TASK TO CARRY OUT
Go through the listing and copy each line with the string "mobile".

# Start of MATERIAL PROVIDED

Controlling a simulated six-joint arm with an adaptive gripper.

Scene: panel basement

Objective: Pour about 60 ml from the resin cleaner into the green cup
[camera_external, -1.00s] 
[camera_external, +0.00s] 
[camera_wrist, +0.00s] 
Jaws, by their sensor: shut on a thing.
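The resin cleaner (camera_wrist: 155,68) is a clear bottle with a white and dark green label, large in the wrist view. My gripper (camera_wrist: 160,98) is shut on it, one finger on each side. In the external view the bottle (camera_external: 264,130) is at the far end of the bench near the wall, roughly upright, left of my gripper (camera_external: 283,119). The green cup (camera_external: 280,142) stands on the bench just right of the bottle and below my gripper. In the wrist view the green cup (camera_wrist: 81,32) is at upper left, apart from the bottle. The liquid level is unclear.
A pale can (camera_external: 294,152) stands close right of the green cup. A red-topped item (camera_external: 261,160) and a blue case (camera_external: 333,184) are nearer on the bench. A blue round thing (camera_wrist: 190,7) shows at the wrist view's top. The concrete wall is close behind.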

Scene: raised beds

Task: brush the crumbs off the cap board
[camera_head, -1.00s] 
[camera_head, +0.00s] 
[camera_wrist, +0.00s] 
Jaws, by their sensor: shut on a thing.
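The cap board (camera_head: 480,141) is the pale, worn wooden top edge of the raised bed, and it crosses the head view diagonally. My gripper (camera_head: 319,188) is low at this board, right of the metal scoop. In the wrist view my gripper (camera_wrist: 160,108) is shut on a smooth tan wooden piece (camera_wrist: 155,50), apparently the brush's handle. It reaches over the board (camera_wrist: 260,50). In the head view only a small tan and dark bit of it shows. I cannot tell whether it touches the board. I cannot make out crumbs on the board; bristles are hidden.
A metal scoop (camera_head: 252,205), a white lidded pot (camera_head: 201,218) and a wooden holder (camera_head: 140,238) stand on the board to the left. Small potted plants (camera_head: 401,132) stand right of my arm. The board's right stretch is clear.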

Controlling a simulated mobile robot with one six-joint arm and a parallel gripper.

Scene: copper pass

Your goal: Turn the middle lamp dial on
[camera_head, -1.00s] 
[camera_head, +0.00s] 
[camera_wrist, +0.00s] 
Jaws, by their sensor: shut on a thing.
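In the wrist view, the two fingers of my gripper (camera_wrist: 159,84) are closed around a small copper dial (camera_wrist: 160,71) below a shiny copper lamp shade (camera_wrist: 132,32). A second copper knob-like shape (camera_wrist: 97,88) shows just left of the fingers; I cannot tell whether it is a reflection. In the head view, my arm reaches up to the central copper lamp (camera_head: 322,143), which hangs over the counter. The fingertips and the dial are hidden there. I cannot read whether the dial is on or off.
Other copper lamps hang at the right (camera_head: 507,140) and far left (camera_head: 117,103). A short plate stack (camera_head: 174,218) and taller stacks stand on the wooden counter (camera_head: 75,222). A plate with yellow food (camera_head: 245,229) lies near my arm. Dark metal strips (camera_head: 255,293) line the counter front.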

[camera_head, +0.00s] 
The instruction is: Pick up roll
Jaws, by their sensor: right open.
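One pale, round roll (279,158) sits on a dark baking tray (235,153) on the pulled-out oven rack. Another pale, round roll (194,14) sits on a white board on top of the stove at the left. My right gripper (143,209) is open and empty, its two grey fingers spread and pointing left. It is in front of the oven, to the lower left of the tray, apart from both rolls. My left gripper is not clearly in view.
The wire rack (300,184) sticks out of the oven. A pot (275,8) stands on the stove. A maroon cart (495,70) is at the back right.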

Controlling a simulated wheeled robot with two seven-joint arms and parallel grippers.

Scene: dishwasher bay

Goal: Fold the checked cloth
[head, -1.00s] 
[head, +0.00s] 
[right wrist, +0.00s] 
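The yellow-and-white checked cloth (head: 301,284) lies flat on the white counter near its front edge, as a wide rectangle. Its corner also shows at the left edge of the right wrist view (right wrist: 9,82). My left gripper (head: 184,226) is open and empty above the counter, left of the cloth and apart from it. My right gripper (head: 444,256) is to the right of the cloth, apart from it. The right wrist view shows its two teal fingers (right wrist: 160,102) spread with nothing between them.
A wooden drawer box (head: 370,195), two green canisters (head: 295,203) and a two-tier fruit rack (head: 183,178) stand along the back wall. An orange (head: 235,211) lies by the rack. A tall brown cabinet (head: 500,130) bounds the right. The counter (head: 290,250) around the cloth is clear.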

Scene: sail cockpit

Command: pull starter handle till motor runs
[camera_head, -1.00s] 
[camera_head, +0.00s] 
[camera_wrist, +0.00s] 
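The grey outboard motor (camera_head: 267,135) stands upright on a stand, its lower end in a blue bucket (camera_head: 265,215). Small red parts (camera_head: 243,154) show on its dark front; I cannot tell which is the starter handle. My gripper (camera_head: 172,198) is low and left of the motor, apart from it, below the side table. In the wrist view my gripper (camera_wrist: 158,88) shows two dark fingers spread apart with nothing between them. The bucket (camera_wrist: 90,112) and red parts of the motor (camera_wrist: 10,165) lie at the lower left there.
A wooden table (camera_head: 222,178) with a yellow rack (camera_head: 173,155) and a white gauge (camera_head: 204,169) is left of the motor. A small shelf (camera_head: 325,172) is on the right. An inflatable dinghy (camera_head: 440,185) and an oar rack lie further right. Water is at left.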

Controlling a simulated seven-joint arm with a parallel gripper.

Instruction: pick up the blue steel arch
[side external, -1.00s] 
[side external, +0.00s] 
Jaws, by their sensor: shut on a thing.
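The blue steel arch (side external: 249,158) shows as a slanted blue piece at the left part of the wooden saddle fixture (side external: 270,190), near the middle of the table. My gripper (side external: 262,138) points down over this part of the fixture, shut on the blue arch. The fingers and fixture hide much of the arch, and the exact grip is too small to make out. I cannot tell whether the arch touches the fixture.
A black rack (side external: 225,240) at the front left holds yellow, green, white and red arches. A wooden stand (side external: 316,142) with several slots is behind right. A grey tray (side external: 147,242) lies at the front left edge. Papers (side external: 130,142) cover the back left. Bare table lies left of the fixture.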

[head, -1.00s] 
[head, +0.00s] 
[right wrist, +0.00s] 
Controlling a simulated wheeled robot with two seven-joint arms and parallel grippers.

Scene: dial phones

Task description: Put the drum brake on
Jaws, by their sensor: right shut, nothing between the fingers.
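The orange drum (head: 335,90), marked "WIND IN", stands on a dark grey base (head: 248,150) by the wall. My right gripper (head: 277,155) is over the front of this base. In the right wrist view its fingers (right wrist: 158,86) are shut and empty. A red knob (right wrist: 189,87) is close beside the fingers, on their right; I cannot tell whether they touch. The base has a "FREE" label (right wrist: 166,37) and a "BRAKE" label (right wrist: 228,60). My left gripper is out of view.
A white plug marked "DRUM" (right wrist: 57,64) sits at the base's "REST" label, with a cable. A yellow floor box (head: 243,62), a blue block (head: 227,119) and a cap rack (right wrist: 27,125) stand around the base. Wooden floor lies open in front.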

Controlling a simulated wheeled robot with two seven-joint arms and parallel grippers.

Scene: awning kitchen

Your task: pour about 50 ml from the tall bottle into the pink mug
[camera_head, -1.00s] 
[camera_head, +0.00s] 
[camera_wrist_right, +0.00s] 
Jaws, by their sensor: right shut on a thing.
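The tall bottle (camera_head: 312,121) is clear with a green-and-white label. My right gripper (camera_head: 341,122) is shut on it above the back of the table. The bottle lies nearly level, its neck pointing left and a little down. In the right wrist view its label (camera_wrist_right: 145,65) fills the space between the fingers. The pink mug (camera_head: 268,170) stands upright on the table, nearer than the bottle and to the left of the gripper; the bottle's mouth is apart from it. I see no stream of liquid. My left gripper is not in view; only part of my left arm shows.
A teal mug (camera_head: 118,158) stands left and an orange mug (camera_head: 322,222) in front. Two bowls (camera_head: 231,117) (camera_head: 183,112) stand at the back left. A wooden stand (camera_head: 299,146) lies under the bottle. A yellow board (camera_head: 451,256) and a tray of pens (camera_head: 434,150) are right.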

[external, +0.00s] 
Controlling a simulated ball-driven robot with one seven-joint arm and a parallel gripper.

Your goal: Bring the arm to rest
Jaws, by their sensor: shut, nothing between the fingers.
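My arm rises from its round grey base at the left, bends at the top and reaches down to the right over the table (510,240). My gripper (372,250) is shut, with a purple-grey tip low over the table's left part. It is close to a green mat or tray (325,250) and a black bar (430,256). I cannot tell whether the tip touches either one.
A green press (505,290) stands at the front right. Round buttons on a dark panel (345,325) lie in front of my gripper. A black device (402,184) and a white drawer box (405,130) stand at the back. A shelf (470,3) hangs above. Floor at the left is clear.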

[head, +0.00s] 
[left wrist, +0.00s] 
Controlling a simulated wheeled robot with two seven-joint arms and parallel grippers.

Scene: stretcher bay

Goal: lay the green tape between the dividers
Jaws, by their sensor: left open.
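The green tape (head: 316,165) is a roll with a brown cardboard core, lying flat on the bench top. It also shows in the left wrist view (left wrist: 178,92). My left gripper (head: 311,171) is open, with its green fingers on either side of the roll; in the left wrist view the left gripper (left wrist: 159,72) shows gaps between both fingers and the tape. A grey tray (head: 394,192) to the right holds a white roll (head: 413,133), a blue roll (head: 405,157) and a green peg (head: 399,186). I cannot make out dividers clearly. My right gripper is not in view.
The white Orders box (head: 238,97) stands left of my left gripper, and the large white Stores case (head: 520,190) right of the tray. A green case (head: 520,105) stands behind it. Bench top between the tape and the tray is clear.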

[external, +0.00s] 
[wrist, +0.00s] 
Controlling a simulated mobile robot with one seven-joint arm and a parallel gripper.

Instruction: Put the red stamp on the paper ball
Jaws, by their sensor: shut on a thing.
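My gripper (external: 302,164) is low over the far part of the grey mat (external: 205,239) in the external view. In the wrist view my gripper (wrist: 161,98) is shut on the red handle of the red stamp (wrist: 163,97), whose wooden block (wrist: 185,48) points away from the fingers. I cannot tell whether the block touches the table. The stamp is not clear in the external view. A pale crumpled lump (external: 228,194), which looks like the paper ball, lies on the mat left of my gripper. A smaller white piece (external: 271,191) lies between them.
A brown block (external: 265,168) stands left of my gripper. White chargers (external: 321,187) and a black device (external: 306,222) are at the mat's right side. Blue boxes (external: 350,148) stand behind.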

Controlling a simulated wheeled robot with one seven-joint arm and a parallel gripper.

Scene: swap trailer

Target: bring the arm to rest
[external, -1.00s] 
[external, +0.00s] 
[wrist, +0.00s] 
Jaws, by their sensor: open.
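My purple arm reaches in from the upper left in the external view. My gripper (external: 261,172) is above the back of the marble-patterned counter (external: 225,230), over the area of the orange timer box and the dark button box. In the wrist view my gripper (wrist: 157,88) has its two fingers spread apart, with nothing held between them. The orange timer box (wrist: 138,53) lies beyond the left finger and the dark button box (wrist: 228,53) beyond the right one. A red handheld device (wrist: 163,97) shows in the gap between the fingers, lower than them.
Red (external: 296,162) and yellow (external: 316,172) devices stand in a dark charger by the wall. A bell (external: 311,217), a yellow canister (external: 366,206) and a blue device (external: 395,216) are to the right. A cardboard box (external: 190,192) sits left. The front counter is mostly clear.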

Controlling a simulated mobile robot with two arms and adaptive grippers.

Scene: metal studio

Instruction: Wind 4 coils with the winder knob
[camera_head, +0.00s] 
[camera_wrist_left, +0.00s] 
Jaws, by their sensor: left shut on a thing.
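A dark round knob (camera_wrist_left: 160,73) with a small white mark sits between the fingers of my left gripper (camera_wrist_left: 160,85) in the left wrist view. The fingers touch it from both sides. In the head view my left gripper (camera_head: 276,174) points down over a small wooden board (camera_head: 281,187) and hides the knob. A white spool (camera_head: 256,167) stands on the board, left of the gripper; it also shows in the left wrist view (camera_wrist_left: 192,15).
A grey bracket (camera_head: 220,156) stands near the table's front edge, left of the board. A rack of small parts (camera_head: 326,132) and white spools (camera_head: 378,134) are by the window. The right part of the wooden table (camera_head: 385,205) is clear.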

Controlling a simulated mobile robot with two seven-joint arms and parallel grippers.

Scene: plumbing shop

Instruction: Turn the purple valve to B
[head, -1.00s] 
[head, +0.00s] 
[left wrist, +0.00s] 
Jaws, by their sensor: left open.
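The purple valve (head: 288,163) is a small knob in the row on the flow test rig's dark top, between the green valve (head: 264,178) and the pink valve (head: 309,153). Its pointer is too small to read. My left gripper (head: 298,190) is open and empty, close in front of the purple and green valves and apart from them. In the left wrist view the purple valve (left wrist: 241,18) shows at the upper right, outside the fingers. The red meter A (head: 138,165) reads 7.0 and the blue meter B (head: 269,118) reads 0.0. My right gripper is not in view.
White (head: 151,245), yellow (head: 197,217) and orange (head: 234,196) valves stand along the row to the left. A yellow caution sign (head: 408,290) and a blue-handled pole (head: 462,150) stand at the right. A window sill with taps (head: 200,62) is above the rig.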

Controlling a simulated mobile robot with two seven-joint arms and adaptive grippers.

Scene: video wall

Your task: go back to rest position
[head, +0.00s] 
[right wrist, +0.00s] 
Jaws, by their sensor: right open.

# End of MATERIAL PROVIDED

ANSWER BELOW
Controlling a simulated mobile robot with one six-joint arm and a parallel gripper.
Controlling a simulated mobile robot with one seven-joint arm and a parallel gripper.
Controlling a simulated mobile robot with two arms and adaptive grippers.
Controlling a simulated mobile robot with two seven-joint arms and parallel grippers.
Controlling a simulated mobile robot with two seven-joint arms and adaptive grippers.

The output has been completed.